Free Speech and the UN

There is a carefully sub rosa international attack on free speech in progress, and unless our government takes a more active role than it has been, that attack is going to have very serious negative repercussions right here at home.  Gordon Crovitz described this in a recent Wall Street Journal op-ed.

The UN’s International Telecommunications Union is hosting a World Conference on International Telecommunications this December, which will be attended by all 193 of the UN member nations, including the US.  This meeting has been utterly devoid of publicity, and any knowledge we have about the agenda and goals have come to us only through leaks.  But here’s what we know, according to Crovitz.

A 200+ page “planning document” indicates the UN’s goals for the conference, and Eli Dourado, a George Mason University researcher, summarized the document’s contents thusly:

These proposals show that many ITU member states want to use international agreements to regulate the Internet by crowding out bottom-up institutions, imposing charges for international communication, and controlling the content that consumers can access online.

The proposals include the following:

  • give countries authority over “the information and communication infrastructure within their state”
  • require that online companies “operating in their territory” use the Internet “in a rational way”

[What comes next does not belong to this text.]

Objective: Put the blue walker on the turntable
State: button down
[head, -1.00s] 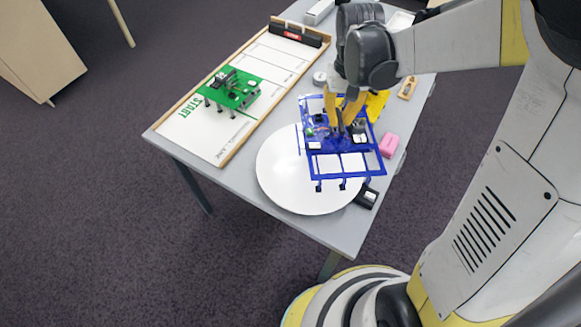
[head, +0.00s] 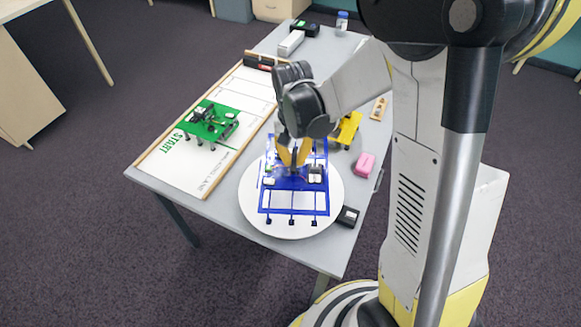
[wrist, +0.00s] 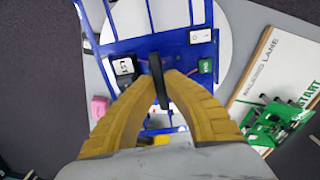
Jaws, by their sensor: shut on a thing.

Since these proposals come from the People’s Republic of China, this means government authorities and government definitions of “rational way.”

Other proposals would actually let the UN regulate Internet content:

  • “protect” against computer malware or spam
  • inspect private communications
  • measure Internet traffic along national borders and bill the originator of the traffic
  • give the UN authority over allocating Internet addresses, replacing ICANN, the self-regulating body that presently ensures the stability of the Internet

These proposals come from Russia and Iran; although amazingly, Europe supports the billing drive (perhaps not so amazingly considering the penchant for government controls that EU member nations have).

So far, our government’s reaction to this assault on free speech—and on American free speech—has been…muted.  The best the Obama administration has been able to do is to mumble about

“unnecessary and beyond the appropriate scope” of UN regulation

and

the text [of the planning document] suggests that the ITU has a role in content-related issues.  We do not believe it does.

This is a far cry from the bolder response we took took when the UN’s UNESCO became too ideological and not enough concerned with science and education: we cut off funding to the organization.

This administration needs to become a whole lot more forceful in opposing this attempt to grab the Internet and to use that control to stifle free speech.